Which is more dangerous to personal liberty in a free society: a renegade who tells an inconvenient truth about government law-breaking, or government officials who lie about what the renegade revealed? That’s the core issue in the great public debate this summer, as Americans come to the realization that their government has concocted a system of laws violative of the natural law, profoundly repugnant to the Constitution and shrouded in secrecy.
These Snowden revelations continue to cast light on the feds when they prefer darkness. Whatever one thinks of Snowden’s world-traveling odyssey to avoid the inhumane treatment the feds visited upon Bradley Manning, another whistleblower who exposed government treachery, he has awakened a giant. The giant is a public that has had enough of violations of the Constitution and lies to cover them up. The giant is fed up with menial politicians and their media allies demonizing the messenger because his message embarrasses the government by revealing that it is unworthy of caring for the Constitution.

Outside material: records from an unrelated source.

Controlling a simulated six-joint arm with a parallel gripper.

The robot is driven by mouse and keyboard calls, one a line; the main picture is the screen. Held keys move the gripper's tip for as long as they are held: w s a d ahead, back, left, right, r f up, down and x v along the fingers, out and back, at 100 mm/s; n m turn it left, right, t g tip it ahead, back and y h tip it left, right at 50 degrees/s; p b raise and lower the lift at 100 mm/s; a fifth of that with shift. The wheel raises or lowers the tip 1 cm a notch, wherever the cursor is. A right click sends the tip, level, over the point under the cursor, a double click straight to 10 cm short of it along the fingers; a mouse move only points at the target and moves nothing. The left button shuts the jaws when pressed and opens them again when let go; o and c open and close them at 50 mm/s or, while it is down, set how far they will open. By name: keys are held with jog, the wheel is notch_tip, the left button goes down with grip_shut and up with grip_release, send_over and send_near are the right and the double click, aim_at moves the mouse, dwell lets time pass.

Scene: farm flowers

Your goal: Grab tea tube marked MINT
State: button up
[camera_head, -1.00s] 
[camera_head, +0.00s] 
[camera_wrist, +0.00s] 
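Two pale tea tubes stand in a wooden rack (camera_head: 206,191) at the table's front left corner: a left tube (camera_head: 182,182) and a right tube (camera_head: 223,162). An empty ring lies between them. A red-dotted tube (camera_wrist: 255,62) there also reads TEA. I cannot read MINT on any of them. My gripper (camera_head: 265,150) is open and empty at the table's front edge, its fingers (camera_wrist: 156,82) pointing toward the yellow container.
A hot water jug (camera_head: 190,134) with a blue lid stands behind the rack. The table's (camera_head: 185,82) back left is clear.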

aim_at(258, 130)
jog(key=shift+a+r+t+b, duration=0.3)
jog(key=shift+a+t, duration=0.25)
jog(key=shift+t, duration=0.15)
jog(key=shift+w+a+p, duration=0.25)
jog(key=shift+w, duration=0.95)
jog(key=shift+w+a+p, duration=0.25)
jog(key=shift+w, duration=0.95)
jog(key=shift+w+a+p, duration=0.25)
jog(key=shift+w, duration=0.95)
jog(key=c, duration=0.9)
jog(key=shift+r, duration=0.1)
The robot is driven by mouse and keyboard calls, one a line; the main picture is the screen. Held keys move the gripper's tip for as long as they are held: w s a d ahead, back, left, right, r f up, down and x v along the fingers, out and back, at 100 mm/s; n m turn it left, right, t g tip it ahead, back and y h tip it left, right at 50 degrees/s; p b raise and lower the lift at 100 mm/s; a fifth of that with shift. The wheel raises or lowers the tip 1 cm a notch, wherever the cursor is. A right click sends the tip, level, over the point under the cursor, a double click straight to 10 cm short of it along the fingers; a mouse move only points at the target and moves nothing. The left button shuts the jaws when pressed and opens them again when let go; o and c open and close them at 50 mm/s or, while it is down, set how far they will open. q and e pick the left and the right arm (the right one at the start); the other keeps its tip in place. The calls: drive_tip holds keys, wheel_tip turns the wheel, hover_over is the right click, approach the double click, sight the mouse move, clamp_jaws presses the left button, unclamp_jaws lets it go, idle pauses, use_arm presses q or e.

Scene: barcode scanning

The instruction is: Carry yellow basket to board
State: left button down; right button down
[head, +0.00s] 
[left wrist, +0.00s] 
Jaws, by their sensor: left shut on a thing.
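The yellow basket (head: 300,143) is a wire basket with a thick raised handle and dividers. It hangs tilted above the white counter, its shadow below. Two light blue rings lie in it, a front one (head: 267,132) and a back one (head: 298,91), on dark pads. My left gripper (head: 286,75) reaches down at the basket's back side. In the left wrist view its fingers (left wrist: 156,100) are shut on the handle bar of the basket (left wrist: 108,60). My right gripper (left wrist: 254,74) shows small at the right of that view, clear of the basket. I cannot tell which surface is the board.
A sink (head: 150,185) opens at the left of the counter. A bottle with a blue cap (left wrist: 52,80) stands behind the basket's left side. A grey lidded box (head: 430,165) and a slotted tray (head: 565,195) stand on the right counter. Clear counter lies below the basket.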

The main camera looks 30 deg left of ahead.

Think about that: The very people in whose hands we have reposed the Constitution for preservation, protection, defense and enforcement have subverted it.
Snowden spoke the truth. Knowing what would likely befall him for his truthful revelations and making them nevertheless was an act of heroism and patriotism. Thomas Paine once reminded the Framers that the highest duty of a patriot is to protect his countrymen from their government. We need patriots to do that now more than ever.